→ Objective: In the entries that follow, how many lines contain the word "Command"? Answer with the number only.

→ Available data:
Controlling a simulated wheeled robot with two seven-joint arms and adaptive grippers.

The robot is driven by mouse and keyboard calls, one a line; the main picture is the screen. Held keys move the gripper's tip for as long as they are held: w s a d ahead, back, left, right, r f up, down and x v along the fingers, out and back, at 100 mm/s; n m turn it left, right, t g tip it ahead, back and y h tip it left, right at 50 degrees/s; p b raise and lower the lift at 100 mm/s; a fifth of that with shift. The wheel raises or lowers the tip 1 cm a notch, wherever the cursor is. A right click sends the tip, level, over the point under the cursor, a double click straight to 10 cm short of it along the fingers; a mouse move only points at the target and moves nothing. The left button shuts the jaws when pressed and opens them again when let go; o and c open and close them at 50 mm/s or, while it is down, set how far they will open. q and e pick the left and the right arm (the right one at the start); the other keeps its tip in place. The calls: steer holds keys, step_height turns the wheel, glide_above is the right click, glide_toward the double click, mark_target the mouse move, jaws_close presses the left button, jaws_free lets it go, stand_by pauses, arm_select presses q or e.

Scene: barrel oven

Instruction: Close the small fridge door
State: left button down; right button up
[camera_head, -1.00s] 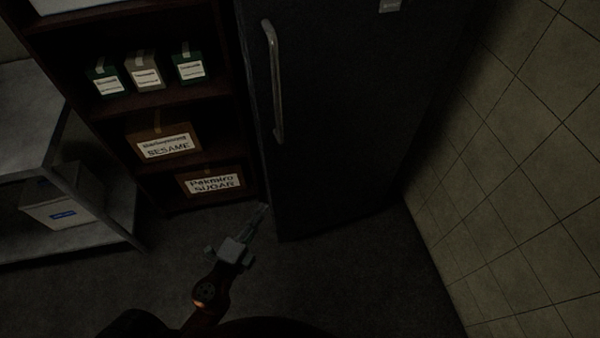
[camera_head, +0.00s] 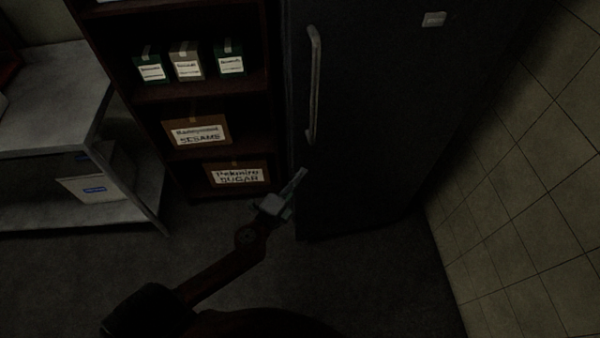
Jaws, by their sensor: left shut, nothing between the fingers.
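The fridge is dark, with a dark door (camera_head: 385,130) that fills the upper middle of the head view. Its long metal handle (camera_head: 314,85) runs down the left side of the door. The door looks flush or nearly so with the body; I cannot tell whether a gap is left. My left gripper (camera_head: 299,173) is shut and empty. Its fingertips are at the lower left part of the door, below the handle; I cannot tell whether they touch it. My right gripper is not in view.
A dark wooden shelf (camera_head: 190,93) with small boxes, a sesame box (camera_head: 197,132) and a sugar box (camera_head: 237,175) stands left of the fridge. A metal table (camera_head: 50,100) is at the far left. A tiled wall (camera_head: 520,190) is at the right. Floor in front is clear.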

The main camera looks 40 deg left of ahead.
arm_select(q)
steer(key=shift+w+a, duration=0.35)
* * *
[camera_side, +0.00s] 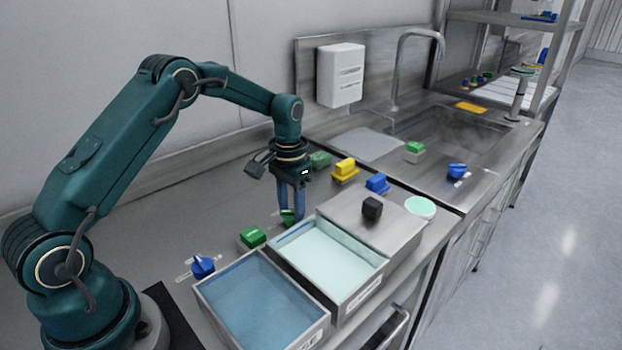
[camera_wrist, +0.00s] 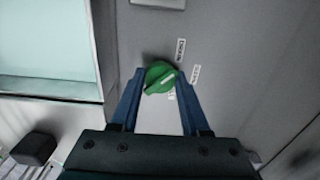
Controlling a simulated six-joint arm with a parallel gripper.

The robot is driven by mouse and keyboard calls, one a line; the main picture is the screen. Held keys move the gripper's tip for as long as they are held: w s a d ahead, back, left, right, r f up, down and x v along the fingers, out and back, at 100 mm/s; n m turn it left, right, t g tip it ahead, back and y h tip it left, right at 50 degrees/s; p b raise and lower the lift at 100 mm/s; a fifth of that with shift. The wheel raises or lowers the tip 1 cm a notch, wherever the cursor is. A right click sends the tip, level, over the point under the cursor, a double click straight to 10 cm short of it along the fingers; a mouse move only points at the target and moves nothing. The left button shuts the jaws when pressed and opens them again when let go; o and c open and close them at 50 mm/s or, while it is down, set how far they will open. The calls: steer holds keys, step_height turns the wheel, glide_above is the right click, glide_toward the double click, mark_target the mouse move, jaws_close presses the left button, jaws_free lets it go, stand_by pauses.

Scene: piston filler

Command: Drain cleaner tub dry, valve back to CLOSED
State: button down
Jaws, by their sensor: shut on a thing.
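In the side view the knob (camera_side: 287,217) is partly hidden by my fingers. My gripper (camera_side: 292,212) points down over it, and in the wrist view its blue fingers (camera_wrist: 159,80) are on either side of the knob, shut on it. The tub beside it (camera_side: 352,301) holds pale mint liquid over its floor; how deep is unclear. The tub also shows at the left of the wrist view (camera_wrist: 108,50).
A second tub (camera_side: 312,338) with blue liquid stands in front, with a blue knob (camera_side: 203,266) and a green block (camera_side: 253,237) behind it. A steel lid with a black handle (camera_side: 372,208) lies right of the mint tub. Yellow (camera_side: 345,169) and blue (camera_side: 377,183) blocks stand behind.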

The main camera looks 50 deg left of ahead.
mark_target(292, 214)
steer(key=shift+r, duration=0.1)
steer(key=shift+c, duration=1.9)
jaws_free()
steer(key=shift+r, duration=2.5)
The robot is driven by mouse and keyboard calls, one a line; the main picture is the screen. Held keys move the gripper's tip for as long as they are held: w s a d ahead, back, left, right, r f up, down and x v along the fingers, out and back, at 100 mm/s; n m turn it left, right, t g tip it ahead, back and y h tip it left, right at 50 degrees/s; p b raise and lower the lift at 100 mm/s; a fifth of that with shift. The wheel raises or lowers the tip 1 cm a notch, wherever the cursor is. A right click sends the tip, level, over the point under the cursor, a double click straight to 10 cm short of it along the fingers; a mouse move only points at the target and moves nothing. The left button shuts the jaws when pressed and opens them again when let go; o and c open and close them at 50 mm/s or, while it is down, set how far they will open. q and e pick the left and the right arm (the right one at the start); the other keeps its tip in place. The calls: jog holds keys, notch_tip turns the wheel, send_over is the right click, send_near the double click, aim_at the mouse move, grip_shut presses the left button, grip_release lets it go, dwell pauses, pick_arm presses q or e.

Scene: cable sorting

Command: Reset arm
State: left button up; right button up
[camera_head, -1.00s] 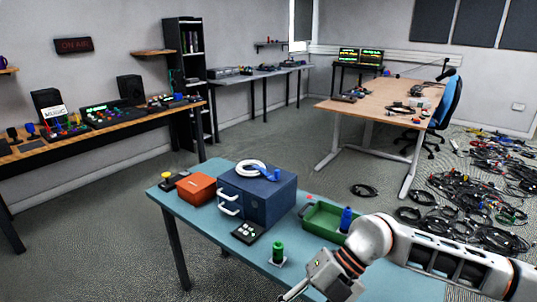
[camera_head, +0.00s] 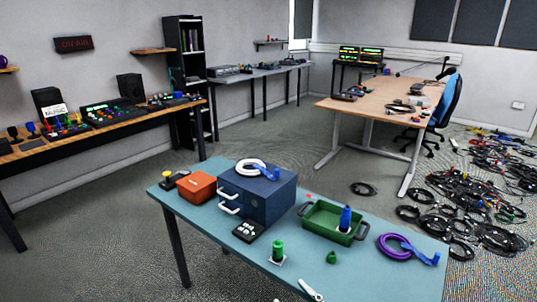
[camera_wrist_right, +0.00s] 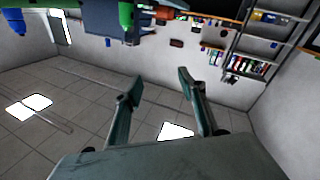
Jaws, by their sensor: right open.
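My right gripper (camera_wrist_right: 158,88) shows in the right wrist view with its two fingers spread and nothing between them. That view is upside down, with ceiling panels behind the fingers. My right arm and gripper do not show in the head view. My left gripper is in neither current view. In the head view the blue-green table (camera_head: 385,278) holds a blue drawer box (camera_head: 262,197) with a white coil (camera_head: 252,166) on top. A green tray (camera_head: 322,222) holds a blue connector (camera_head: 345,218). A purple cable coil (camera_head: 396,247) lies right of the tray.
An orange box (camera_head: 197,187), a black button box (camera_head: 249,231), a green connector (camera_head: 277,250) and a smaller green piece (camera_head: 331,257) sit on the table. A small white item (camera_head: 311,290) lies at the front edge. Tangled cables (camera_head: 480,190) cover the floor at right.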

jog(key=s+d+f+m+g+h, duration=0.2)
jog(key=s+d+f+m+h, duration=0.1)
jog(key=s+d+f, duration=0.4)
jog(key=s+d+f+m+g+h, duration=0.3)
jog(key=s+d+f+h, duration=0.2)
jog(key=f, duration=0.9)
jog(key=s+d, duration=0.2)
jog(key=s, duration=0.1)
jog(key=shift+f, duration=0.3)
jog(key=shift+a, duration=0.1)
...
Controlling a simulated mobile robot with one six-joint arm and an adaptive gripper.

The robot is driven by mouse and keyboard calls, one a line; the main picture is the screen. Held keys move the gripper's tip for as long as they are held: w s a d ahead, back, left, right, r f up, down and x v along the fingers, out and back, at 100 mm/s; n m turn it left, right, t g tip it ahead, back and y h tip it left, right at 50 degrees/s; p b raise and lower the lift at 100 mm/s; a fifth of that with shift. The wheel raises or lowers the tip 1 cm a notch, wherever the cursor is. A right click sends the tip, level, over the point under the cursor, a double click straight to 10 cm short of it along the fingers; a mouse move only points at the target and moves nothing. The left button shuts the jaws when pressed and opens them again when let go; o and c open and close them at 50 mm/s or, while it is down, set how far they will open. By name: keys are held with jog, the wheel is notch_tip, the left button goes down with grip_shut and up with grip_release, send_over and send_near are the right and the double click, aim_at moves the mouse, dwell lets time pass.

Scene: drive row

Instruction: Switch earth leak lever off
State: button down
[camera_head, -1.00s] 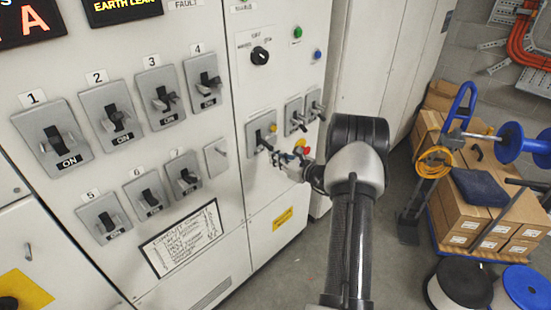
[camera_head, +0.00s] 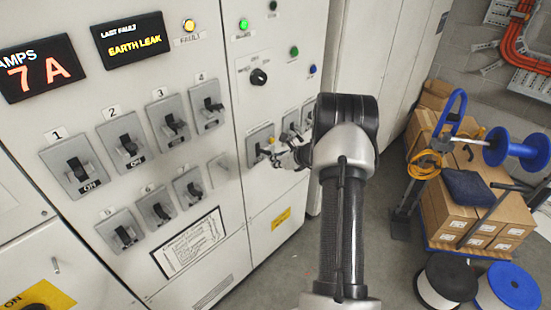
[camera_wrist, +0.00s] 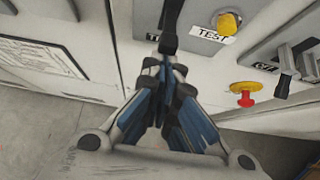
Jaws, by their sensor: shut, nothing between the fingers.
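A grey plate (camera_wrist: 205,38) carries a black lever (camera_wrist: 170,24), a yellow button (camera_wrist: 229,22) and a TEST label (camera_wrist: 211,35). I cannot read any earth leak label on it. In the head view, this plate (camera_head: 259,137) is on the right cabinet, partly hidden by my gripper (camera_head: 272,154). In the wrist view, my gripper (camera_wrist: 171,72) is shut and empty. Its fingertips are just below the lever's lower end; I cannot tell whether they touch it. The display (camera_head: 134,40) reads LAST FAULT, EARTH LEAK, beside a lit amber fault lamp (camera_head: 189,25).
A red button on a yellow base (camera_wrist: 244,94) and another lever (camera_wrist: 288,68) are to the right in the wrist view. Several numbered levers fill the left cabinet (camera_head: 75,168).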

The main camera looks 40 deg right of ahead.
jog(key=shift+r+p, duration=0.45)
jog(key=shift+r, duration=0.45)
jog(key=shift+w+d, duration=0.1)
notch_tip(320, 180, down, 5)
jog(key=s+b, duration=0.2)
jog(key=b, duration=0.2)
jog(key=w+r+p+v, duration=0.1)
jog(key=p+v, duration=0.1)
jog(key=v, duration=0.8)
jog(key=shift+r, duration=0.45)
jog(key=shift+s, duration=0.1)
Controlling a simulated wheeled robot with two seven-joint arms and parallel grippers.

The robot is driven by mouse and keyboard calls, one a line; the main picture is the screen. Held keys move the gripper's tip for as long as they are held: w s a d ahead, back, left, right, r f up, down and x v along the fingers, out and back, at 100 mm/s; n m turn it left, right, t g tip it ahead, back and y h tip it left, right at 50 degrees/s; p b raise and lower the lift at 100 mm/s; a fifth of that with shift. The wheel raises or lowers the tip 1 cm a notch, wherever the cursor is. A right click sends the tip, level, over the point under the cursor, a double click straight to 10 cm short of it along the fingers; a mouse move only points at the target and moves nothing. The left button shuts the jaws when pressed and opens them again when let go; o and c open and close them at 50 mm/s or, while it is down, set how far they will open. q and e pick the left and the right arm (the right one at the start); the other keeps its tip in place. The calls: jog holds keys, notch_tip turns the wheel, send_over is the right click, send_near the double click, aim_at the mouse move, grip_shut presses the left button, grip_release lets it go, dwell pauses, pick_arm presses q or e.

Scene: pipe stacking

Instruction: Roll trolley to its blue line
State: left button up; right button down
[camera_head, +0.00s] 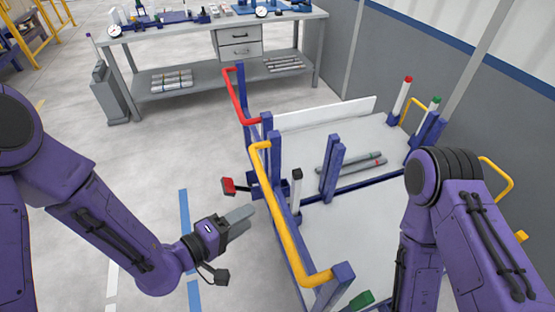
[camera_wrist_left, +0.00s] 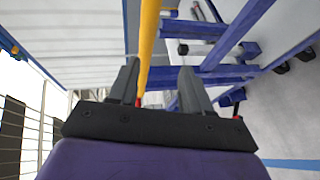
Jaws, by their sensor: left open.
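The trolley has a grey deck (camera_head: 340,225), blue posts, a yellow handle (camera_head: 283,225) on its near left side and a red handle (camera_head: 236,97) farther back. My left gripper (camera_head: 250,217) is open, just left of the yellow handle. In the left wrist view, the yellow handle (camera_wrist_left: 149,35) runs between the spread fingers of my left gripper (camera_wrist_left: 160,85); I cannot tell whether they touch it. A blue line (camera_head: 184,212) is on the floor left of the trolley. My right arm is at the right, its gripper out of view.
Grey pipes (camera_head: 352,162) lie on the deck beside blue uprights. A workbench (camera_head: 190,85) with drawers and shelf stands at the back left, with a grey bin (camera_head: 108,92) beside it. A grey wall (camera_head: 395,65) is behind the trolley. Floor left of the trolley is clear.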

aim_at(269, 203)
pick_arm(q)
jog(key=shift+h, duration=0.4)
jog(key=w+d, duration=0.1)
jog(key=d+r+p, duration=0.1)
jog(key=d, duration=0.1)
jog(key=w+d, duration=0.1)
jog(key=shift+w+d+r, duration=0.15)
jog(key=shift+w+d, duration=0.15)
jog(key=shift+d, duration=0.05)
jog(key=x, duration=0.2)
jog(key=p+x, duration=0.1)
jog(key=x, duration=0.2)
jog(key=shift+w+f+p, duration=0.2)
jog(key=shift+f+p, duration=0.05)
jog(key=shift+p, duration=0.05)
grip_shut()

→ Response below: 2